[Rows about robot tasks]
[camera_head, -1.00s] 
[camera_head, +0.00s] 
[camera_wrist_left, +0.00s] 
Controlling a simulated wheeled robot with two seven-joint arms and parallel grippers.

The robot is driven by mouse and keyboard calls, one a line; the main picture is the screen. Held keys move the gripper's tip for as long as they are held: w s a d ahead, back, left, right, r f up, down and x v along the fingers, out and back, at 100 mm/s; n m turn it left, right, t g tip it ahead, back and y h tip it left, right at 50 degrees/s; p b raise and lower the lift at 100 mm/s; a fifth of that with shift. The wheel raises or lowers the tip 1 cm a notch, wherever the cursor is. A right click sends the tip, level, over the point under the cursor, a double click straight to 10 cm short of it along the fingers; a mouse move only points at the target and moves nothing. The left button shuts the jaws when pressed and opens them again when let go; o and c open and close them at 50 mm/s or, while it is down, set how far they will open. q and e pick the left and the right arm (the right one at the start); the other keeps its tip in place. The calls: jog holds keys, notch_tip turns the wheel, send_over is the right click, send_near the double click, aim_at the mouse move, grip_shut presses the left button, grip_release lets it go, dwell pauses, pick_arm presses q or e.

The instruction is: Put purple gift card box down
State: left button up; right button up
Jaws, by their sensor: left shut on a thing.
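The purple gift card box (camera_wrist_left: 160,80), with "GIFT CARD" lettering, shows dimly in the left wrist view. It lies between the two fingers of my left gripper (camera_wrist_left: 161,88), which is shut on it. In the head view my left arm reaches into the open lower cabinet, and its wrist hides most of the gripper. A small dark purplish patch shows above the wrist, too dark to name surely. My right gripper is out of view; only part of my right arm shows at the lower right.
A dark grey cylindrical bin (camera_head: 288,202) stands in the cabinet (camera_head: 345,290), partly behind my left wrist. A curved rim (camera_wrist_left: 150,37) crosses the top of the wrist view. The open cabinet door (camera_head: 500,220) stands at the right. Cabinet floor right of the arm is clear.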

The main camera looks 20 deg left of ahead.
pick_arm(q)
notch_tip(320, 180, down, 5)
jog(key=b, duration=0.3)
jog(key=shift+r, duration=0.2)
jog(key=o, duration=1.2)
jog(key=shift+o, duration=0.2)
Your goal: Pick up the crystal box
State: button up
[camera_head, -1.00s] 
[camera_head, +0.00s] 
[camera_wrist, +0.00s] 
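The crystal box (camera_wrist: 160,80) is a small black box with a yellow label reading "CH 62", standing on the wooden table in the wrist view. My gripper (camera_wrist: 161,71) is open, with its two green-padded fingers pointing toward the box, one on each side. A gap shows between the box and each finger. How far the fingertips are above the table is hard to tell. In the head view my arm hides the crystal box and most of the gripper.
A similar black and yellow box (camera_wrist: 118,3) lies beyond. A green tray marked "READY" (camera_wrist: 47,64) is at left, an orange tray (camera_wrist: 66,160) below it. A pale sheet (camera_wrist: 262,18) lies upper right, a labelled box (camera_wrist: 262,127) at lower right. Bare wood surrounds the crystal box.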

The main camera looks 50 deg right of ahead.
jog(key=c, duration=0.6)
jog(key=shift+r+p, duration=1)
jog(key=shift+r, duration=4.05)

■ **What the exercise asks**
Search the data above for the string "State" and return every line that has it.

■ **Complete output**
State: left button up; right button up
State: button up

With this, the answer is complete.